WATANI International
4 December 2011
As election fever engulfed those regions in Egypt where the first round of parliamentary elections were held, Watani had the opportunity to have a close look at the balloting scene in the Upper Egyptian town of Assiut.
In Upper Egypt as well as in all rural regions, where the illiteracy rate is high and the rate of political illiteracy higher still, the poor public awareness was exploited to the fullest in last week’s parliamentary elections.
The preliminary results, announced as Watani International went to press, indicated an Islamist win.
Turning away Copts
Some 1.8 million voters flocked to the polls in Assiut, a town of little less than 4 million inhabitants, 62 per cent of whom are Copts.
On election day, campaigning outside balloting centres is banned. Yet the Islamist Freedom and Justice and the Nour parties aggressively campaigned outside the polling stations, blaring their religious slogans through microphones. They bribed voters with EGP50 and kilogramme of meat each. The other parties either respected the campaign ban or had minimal presence outside the polls.

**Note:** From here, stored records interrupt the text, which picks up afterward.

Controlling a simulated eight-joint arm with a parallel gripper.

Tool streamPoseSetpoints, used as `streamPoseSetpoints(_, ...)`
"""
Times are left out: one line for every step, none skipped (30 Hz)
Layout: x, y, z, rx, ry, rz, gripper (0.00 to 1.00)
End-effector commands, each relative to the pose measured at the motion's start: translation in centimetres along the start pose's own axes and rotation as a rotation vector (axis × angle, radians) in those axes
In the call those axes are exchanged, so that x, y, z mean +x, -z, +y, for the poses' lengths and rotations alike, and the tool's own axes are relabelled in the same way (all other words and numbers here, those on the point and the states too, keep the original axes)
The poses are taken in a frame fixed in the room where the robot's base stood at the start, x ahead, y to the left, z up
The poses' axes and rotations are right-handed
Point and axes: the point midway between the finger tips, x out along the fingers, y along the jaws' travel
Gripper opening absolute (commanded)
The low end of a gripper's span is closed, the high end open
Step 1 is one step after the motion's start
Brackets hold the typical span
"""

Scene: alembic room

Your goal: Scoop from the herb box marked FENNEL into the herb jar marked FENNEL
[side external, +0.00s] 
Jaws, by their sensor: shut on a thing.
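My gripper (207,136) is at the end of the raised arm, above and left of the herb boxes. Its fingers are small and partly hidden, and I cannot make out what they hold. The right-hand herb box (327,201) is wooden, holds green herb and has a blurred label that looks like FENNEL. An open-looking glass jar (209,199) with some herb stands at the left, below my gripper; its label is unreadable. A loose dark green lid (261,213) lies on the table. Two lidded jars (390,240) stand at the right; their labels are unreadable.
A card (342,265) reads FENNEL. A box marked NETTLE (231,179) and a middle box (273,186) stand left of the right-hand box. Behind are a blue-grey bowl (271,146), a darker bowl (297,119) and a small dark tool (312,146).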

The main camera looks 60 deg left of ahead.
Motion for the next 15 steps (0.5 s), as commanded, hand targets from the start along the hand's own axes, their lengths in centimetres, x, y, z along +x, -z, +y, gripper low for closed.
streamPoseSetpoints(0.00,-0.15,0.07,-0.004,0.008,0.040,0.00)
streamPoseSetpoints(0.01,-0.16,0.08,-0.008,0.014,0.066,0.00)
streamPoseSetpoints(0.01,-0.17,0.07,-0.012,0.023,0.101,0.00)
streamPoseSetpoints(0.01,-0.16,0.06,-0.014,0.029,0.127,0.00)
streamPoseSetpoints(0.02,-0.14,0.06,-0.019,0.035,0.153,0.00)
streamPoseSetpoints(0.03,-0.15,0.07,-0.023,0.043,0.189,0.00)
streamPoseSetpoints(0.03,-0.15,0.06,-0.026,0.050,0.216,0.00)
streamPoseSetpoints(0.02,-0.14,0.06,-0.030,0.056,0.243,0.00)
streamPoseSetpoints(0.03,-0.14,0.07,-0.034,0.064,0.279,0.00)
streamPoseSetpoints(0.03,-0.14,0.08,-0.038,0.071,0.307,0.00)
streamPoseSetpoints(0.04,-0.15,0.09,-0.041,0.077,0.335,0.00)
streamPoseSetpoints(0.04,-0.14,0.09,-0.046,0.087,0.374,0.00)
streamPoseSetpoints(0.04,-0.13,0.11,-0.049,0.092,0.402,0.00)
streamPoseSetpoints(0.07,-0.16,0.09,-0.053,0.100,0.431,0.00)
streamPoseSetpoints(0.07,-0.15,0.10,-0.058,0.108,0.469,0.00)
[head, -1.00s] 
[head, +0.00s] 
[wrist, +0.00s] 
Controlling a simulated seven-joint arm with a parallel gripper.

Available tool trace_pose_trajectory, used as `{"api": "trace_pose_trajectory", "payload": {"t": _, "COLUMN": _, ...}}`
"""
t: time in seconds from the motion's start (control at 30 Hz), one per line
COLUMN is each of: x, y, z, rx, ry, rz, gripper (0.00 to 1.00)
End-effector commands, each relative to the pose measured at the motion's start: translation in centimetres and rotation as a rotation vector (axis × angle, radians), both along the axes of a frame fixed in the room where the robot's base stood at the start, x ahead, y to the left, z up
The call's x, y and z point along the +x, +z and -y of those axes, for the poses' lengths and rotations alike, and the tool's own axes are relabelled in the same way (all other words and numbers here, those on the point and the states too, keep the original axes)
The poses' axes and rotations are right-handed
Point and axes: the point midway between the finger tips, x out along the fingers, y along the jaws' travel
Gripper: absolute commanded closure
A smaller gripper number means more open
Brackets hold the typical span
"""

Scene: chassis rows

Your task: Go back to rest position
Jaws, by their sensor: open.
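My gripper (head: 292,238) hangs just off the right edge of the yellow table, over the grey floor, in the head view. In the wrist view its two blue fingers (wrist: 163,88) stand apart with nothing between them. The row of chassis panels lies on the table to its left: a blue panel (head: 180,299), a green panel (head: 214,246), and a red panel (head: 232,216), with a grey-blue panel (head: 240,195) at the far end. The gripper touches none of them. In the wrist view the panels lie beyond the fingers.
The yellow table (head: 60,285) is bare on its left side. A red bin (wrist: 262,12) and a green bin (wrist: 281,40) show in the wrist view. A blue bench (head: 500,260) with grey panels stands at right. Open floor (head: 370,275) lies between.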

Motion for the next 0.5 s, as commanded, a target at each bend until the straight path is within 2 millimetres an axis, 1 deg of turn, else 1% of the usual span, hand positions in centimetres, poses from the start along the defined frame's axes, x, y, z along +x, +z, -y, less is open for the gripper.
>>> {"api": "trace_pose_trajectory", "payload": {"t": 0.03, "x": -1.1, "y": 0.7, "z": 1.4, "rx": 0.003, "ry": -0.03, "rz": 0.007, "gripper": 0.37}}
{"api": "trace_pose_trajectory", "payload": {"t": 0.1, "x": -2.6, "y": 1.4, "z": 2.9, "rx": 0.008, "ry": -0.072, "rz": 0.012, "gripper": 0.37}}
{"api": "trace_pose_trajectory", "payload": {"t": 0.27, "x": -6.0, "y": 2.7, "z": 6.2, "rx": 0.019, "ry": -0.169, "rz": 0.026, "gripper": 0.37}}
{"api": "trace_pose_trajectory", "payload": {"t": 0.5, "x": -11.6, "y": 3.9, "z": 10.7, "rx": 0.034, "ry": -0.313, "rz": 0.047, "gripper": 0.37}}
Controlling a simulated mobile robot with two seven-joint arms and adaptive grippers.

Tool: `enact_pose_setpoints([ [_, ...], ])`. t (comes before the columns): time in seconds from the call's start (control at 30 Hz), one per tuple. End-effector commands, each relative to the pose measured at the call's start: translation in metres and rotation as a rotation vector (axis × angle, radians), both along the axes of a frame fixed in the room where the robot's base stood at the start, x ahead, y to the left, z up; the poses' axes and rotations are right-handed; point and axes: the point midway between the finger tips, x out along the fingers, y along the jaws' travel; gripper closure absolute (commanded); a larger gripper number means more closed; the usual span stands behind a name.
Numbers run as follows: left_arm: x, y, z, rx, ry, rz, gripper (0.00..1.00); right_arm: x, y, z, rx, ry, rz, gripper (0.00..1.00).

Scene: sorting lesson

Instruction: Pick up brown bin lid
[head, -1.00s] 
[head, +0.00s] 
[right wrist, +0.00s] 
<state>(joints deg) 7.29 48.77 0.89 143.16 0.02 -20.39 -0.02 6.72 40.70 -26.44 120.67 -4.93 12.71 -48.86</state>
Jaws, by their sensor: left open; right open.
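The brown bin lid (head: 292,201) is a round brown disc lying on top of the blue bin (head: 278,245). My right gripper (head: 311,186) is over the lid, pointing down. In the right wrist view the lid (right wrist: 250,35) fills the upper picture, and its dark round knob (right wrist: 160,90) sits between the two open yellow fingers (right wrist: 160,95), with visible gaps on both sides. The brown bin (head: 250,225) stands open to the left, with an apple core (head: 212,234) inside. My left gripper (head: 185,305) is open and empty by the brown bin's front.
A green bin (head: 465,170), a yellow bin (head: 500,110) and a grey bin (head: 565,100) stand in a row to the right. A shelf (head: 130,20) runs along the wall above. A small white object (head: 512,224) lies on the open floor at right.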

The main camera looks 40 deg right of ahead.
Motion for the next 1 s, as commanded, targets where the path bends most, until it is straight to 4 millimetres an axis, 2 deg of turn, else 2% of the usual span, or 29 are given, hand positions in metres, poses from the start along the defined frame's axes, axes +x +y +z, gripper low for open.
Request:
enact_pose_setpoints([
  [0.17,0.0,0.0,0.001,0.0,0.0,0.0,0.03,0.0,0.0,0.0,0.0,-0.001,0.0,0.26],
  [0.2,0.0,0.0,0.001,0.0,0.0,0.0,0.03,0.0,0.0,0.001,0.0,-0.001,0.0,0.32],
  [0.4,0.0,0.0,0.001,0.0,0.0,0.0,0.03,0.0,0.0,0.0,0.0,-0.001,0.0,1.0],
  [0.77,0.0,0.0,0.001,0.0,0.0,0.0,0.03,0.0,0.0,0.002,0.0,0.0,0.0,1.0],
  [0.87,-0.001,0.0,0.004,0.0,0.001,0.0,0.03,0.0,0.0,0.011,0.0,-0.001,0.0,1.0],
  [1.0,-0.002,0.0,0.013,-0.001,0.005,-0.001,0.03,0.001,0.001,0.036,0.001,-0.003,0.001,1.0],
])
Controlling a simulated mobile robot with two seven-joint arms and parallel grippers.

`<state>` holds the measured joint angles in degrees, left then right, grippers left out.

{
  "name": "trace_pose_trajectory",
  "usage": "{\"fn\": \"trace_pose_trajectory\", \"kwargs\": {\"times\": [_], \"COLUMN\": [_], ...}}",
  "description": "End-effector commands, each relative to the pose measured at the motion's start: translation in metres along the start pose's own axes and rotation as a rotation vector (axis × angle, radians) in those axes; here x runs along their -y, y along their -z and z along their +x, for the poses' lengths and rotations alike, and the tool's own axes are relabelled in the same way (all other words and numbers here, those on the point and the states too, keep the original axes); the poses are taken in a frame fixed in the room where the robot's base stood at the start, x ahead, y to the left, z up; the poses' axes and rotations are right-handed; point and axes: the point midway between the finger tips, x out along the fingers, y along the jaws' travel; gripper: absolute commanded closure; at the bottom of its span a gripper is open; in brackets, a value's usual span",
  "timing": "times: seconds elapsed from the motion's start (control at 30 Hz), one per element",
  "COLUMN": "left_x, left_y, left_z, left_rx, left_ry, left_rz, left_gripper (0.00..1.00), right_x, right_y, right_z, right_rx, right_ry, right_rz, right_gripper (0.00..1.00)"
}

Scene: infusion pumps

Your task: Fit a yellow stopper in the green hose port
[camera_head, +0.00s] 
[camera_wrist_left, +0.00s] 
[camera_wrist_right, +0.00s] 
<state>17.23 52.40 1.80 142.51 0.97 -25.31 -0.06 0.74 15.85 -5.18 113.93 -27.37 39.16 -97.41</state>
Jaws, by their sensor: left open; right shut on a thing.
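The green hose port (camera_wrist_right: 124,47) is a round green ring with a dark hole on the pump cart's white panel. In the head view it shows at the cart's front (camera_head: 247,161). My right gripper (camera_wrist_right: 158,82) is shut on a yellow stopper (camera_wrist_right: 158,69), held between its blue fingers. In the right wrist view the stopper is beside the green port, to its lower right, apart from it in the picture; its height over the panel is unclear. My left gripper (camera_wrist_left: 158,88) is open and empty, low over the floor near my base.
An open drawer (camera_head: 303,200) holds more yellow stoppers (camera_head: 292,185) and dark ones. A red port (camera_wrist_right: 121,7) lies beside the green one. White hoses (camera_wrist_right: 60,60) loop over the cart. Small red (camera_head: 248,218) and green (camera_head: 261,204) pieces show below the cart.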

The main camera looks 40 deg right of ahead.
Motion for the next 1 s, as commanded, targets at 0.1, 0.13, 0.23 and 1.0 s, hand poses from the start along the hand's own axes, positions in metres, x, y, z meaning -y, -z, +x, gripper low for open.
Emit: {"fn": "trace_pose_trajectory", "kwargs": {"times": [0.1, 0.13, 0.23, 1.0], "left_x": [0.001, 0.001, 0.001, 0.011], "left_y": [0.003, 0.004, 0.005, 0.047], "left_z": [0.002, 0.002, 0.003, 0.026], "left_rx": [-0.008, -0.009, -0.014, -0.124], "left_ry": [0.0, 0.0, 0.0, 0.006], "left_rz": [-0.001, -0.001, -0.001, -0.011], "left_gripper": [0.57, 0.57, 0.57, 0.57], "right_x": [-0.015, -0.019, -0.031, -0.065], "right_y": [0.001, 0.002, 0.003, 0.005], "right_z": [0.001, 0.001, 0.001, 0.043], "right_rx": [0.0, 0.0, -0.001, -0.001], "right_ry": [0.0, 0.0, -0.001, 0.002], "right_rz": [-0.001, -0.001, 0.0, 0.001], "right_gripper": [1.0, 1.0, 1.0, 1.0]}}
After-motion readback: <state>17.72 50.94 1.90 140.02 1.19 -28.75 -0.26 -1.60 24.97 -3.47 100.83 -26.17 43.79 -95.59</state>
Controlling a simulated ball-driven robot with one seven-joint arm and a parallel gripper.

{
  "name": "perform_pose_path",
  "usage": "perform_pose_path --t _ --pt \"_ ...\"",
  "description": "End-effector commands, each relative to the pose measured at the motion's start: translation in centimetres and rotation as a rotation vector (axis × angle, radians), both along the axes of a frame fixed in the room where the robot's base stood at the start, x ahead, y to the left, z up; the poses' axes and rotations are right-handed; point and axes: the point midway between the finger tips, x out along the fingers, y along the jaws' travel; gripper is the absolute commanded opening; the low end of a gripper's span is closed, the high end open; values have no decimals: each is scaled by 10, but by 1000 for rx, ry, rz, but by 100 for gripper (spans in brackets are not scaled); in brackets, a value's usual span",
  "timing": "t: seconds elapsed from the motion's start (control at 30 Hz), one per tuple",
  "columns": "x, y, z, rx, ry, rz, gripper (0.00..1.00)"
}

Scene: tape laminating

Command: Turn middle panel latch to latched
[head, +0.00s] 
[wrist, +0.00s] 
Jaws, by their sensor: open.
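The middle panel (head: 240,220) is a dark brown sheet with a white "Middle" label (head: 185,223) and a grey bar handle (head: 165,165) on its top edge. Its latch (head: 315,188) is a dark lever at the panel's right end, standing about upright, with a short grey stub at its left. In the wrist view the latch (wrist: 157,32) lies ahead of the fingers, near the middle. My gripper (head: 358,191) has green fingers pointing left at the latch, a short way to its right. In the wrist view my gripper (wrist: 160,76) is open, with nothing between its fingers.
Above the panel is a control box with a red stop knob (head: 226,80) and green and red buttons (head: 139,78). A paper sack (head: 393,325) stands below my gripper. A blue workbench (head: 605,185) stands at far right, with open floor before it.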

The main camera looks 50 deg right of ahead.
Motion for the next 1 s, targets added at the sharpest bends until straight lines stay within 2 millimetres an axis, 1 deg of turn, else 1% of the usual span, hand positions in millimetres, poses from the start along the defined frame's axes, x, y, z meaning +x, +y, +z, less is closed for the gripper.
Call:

Many voters, especially Coptic women—who are easily recognisable because they wear no hijab (Islamic veil)—were turned away from the polling stations they should have voted at. They were met there by female Islamists who masqueraded as polling assistants and informed them that, according to recent official orders, the polling centres at which they must vote have been changed and they should now vote at other sites miles away. This effectively kept many of them from voting, since traditions dissuade women from travelling far while unattended.
‘Helping’ voters
As voters approached the polls, campaigners who stood outside shouted at them the names of the parties or nominees to vote for. This inevitably caused plenty of confusion and many voters later said they had got mixed up as they marked the names or signs of the candidates they had wished to vote for on the electoral charts. Given the large number of candidates, this came as no surprise.
Under the guise of helping the voters who after hours of standing in line and being bombarded with election campaigns seemed rather bewildered, polling assistants offered to ‘help’ the voters by voting for them. In one case a female assistant asked a group of voters to hand her their ID cards and wait a few minutes outside while she did the voting for them.
And in what amounted to a farcical situation, one male villager in his 50s answered the campaigners outside the polling station he had just emerged out of, and who asked him who had he voted for, by saying: “I chose all the candidates on the chart, so that no-one would take offence.” The problem was he was not joking.